In the north, under the leadership of Santa-Cruz, Peru and Bolivia had united. Portales feared this confederation, intervened in the affairs of Peru, sent two expeditions against Santa-Cruz, and fomented anarchy in Peru. He destroyed the great work of the great Bolivian cacique, and for half a century his imperialism made progress. Peru had wealth, brilliance, and tradition; Chili deprived her of the hegemony of the Pacific in a four-years war (1879-84).

The work of Portales was considerable. He established peace in the interior, and excited the ambition to rule; he organised the country under a strong authority, aided by a tutelary Church; he fostered wealth and material progress; he built highways and railroads. A Constitution was to establish his moral dictatorship for a period of fifty years. The liberals themselves—Lastarria, Huneeus Gana—recognised his masterly action in a time of disorder. A conservative, Walker Martinez, wrote a brilliant apologia for his work. Vicuña Mackenna, the historian, wrote that "he was rather a great mind than a great character," though his life's work, from the repression of anarchy to the Peruvian war, proves plainly that he was rather a great character than a great mind. Portales died in 1833 by the hand of an assassin.

Manuel Montt continued his political work. His minister, Antonio Varas, assisted him, as Tocornal had assisted the leader of the pelucones. These conservative minds began to govern in 1851, and the re-election of Montt in 1856 prolonged their term of action; this was the "Decenniate," a period of bloodstained autocracy. The Monttvarists became a national party; they defended order to the death, by violence and dictatorship, first of all against the radicals, and later against the radicals and the pelucones. These ten years of disastrous organisation divided two periods: the conservative period of Prieto and Portales, and the liberal period of Perez and Errazuriz.
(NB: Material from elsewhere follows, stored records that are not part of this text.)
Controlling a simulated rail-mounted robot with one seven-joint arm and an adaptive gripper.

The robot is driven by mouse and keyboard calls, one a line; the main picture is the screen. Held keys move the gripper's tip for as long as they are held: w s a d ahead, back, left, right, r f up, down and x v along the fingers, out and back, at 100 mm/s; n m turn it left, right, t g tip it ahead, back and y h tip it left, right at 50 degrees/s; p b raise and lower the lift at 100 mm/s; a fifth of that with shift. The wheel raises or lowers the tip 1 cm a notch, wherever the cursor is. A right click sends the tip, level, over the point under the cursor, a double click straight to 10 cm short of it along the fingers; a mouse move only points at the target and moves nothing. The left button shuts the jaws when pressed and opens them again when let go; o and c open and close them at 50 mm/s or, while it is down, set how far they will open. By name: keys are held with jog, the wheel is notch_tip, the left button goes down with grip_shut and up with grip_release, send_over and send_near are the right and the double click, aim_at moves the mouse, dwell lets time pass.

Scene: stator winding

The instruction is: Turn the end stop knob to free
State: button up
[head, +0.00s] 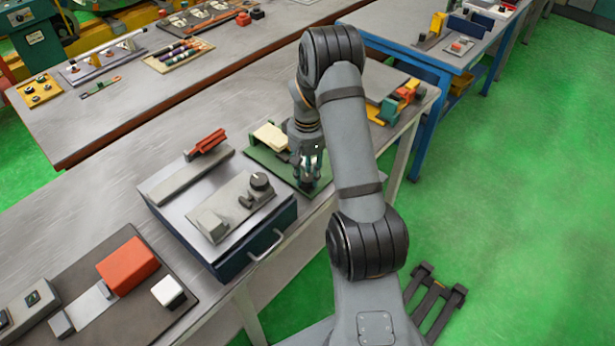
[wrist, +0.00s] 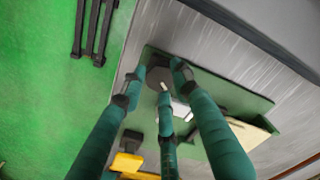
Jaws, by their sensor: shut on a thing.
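My gripper (head: 308,168) points down at the near end of a green board (head: 323,183) on the bench. It is shut on a dark round knob (head: 308,186), mostly hidden under the fingers in the head view. In the wrist view, the green fingers of my gripper (wrist: 158,76) close around the same dark knob (wrist: 154,77) on the green board (wrist: 240,98). A pale pointed piece shows beside the knob there. The fingers hide any markings, so the setting cannot be read.
A cream block (head: 270,137) lies on the board's far part. Colourful parts (head: 404,93) stand to the right.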

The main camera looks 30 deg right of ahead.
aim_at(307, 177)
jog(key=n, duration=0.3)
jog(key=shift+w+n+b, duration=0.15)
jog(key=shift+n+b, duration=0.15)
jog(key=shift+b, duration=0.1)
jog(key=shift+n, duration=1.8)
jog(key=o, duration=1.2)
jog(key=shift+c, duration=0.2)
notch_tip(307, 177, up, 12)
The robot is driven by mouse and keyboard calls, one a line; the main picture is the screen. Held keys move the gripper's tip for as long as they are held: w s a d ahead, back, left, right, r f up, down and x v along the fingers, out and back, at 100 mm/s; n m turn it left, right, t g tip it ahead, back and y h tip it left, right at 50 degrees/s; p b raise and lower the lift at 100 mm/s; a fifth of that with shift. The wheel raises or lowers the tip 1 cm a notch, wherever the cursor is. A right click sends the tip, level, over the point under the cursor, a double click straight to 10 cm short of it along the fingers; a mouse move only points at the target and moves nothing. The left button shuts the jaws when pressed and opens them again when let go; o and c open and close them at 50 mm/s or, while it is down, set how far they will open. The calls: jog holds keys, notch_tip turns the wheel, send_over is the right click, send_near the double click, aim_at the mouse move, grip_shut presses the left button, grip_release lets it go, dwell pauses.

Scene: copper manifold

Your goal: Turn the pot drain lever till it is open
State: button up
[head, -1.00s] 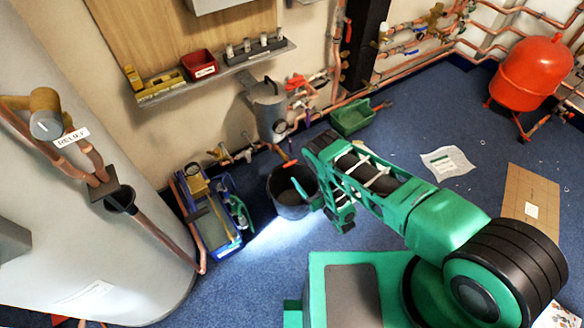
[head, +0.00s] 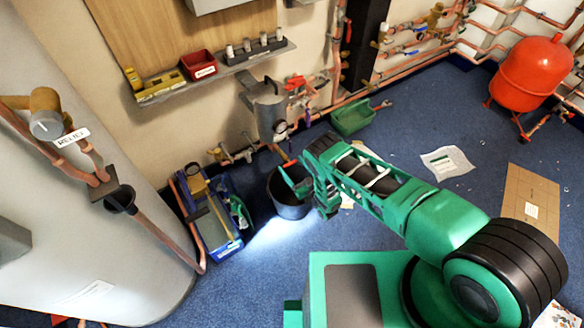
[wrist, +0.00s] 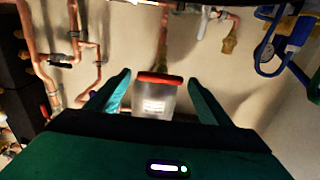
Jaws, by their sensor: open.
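The grey pot (head: 267,108) hangs on the wall above a black bucket (head: 290,205) in the head view. Its red-orange drain lever (head: 289,163) shows just below it, by the gripper. In the wrist view the red lever (wrist: 159,78) lies crosswise in front of a grey labelled surface (wrist: 154,101), which looks like the pot. My gripper (head: 300,187) is over the bucket, close to the lever. In the wrist view my gripper (wrist: 160,85) is open, with its teal fingers on either side of the lever; contact cannot be told.
A blue pump tray (head: 212,222) stands on the floor left of the bucket. A green tray (head: 352,118) lies right of the pot. Copper pipes and a brass valve (wrist: 230,40) run along the wall close by.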

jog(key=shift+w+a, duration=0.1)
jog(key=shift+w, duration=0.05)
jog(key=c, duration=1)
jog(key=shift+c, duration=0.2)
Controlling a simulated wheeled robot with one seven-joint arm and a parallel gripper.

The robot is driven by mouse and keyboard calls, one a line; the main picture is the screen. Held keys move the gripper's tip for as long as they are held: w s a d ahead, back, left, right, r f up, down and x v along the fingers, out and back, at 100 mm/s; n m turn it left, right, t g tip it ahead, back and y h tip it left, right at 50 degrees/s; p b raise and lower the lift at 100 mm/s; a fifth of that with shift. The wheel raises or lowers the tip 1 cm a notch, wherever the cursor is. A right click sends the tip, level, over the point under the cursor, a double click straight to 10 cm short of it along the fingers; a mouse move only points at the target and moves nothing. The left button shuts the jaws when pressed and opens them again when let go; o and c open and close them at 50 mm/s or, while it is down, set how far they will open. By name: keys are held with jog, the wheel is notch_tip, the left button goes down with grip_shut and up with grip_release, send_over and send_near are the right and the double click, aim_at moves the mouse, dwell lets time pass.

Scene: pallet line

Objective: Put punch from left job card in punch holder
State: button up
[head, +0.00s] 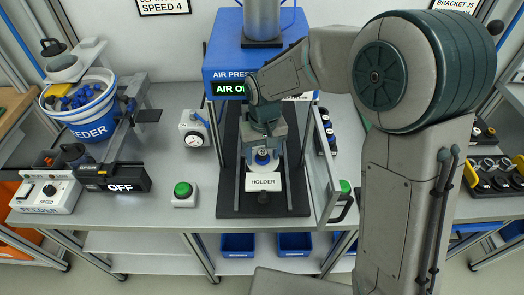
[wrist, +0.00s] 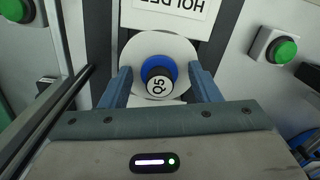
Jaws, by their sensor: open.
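The punch's blue part also shows in the head view (head: 262,158). My gripper (wrist: 160,72) is open, with one finger on each side of the punch and visible gaps between. In the head view my gripper (head: 264,148) is low over the holder, inside the press.
The blue press (head: 225,62) stands over the holder, with an open clear door (head: 325,165) to its right. A pressure gauge (head: 194,139) and green button (head: 183,190) stand left. The feeder bowl (head: 85,125) is far left; black trays (head: 490,185) are far right.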

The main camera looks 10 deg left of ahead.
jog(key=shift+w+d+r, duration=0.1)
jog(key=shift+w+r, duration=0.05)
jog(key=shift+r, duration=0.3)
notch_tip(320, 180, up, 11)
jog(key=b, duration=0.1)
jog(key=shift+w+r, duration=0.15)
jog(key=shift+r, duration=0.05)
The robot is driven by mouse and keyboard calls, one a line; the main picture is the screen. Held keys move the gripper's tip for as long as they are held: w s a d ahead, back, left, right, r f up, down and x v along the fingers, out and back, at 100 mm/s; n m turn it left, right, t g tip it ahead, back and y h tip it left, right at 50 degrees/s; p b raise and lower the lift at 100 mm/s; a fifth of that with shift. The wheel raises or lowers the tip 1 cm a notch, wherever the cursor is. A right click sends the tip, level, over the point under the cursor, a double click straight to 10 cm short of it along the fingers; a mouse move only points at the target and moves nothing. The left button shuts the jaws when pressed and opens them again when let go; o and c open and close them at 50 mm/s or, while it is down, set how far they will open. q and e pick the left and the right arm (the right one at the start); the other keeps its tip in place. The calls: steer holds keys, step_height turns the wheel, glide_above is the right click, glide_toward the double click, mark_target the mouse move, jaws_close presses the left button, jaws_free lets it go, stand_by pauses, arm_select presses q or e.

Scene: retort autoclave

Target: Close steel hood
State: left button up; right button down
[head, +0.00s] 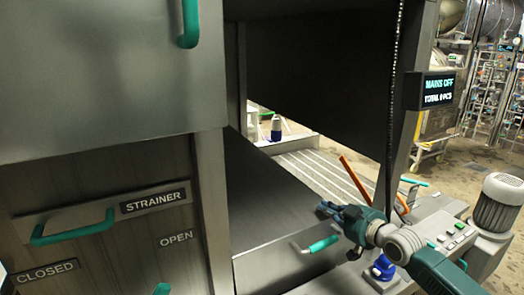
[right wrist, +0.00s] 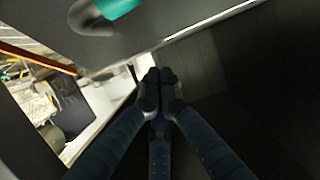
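Two steel parts with teal handles show, and I cannot tell which one is the hood. A large steel panel (head: 100,75) fills the upper left of the head view, with a teal handle (head: 188,22). A low steel panel (head: 258,268) stands at the front of the open bay, with a teal handle (head: 320,244). My right gripper (head: 325,208) is just above and beyond this low handle, apart from it. In the right wrist view its fingertips (right wrist: 159,75) meet, with nothing seen between them. A teal handle (right wrist: 122,6) shows above them. My left gripper is out of view.
A dark raised panel (head: 315,75) overhangs the bay. A black chain (head: 392,110) hangs near my right arm. An orange bar (head: 352,180) leans beyond my gripper. A grey motor (head: 497,205) stands at right. A display (head: 438,90) reads MAINS OFF.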

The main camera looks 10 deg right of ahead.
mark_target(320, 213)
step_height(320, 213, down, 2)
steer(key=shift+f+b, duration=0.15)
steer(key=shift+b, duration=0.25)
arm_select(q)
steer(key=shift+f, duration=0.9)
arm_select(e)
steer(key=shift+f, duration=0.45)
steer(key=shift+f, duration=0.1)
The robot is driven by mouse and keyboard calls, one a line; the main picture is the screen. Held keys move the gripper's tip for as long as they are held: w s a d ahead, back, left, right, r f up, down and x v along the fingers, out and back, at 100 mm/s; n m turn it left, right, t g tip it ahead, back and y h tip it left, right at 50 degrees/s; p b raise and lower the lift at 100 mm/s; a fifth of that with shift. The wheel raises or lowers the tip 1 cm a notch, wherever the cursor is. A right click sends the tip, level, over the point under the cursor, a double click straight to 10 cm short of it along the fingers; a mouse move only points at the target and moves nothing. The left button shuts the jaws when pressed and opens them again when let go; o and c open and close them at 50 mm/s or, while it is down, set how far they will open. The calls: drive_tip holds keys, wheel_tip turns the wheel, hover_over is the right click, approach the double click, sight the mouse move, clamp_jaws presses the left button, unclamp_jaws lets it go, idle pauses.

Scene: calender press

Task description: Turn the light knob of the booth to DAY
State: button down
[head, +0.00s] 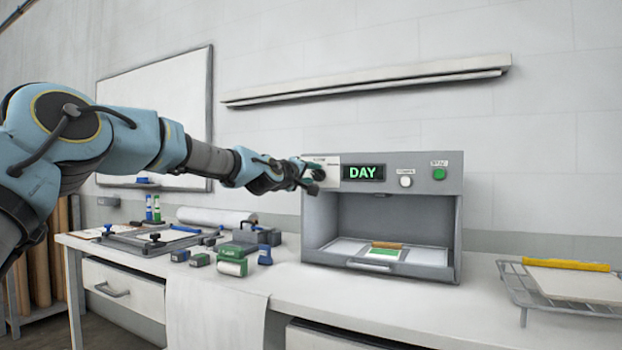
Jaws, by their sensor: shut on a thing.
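The grey booth (455,215) stands on the white bench with its front open. Its display (363,173) reads DAY in green letters. My gripper (314,176) is at the upper left of the booth's front panel, over the white label plate (331,159), and is shut on the light knob there. The knob itself is hidden behind my gripper, so its pointer cannot be read. A white button (405,181) and a green button (438,174) sit further right on the same panel. Inside the booth lie pale sheets with a green patch (383,252) and a brown strip.
Green and blue blocks (232,262) and a frame (150,238) lie on the bench left of the booth. A wire rack (512,290) with a pad and a yellow bar stands at the right. The bench (400,300) in front of the booth is clear.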

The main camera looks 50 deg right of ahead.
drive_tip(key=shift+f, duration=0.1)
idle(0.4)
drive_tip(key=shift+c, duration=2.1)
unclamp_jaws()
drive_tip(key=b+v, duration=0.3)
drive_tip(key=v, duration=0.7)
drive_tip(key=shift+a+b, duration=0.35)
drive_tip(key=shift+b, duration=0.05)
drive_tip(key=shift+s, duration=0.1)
A liberalism better defined than that of the pipiolos was causing the champions of order some uneasiness. The eloquence of a tribune, Matta, the patriarch of radicalism, the propaganda of Bilbao and Lastarria, and the work of revolutionary clubs, such as the "Society of Equality," formed a party of romantic youth eager to sacrifice itself for its ideals. Montt and Varas opposed it, and exiled or condemned to death the future liberals—Santa-Maria, Vicuña Mackenna, &c. They considered that Chili was not yet sufficiently prepared for the theoretical liberties upheld by Lastarria and Bilbao; they sought to promote education of the British type, with a view to liberty and self-government. They were the representative personages of the Creole oligarchy, a powerful conservative force, rude and beneficent. Dictatorial repression did not destroy liberalism; the presidents of the future were to be liberals, and Montt himself slowly changed the direction of his policy. In 1858, in the last years of the decenniate, the pelucones attacked him because he tolerated the Protestant religion in Valparaiso.

Under the Monttvarist government, as under the dictatorship of Guzman-Blanco and Garcia-Moreno, the country progressed in an economic sense. Railways, highroads, and telegraph lines were constructed. Montt fostered agriculture and the colonisation of the soil in the south by means of credit banks; he opened nearly five hundred schools, and also founded a national bank. Maritime commerce increased, and the public revenue was doubled during the Decenniate; finally, the admirable civil code of Andres Bello, promulgated in 1857, gave discipline and stability to the civil life of the country. Portales, Bello, Montt, and Varas organised Chili both politically and socially.

After Montt, the presidencies of Perez, in 1861, of Errazuriz, in 1871, and of Santa Maria, in 1881, modified the conservative tendencies of the country. All the conquests of the liberals—the civil register, civil marriage, religious toleration—became laws of the State. Liberalism has not lessened the presidential authority. Perez, like Montt, ruled for ten years. Long autocracies and conservative constitutions explain the strength of Chili amid the anarchy of South America.